GERALDO FERRAZ – Catálogo da Sala Especial de Wega, na VII Bienal de São Paulo, 1963.
Wega gestual. E imaginária. Emoções...
Conheci a Wega em 55, melhor desenhista nacional da IV Bienal. Pouco conhecida. Localizei a mulher morena, com traços índios, mato-grossense fixada em S. Paulo. Entrevistei-a para a “Tribuna da Imprensa”. Wega de traço exímio.
Anos mais tarde, colaboro na “A Tribuna” de Santos. E fico editor de Artes Visuais da “Folha de S. Paulo”. Grandes tempos, o rodamoinho das artes e dos artistas. Reencontro a Wega. Já gestual, pintando óleos magníficos, sempre imaginários e poéticos.
São os tempos de uma amizade que se solidificou. Conversas ao telefone e ao pé d’ouvido. Ela e Geraldo Ferraz, na Ilha Verde, a gente almoçava e tinha longos colóquios. Geraldo duro e implacável, reta inteligência. Wega amainando o tom derramado das conversas.
Quando lancei “Artes Reportagens”, em 73, 453 livros vendidos no vernissage, na Cosme Velho, eles vieram do Guarujá. Depois, teve o lançamento em Santos. Mais badalação pro pobre repórter. E os queridos Wega e Geraldo me ofereceram um jantar no Marrero. Gestos de afetividade nas artes, inesquecíveis.
Há alguns anos, a retrospectiva de Wega no MASP. Sua individual na Sub-Distrito. A grande artista de sempre. Ainda gestual. Sempre imaginária. Poética e jovem, adaptada à modernidade. O Geraldo se foi, como estrela luminosa. Vem o Tom, o filho, escreve bonito sobre a Wega-artista e Wega-mãe. Emoção. A Wega, toda, agora, na Galeria S. Paulo da Regina Boni.

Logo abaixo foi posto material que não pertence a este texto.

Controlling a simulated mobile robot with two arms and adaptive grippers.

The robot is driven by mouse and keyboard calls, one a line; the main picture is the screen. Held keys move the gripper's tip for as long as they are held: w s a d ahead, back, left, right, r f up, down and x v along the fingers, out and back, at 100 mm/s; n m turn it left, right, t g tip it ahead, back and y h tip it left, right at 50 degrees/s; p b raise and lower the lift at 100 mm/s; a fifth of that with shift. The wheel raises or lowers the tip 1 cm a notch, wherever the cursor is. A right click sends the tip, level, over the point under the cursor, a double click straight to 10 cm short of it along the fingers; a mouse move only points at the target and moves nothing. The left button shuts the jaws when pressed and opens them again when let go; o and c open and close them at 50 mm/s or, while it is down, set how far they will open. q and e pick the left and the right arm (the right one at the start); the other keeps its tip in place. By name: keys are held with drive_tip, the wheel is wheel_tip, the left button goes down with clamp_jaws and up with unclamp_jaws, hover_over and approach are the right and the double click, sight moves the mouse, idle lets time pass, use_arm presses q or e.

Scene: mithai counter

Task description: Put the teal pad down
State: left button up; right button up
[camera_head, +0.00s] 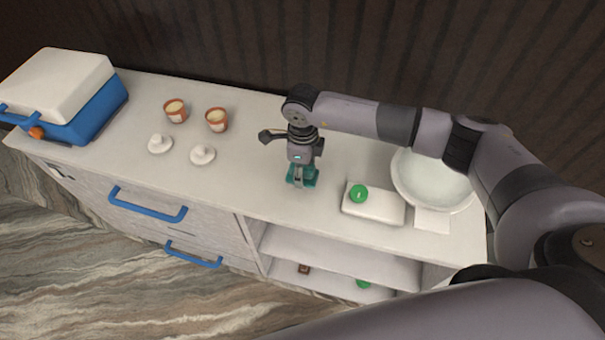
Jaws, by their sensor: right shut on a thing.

Gente, são tempos de saudade, recordações, emoções... A arte das emoções de Wega Neri Gomes Pinto.
Arte imortal.
Luiz Ernesto Kawall
27.10.89
PINTURA DE WEGA
À tona do mundo irrompem
Os mundos de Wega
violentos
verdinatais, vermelhoníricos
sobressaltando a natureza.
O último? o primeiro
dias da criação implanta
a densa vida tensa
em que a terra é criação do homem
e a criatura revela sua íntima
dramática estrutura.
Carlos Drummond de Andrade – As Impurezas do Branco – 1ª ed. p. 102.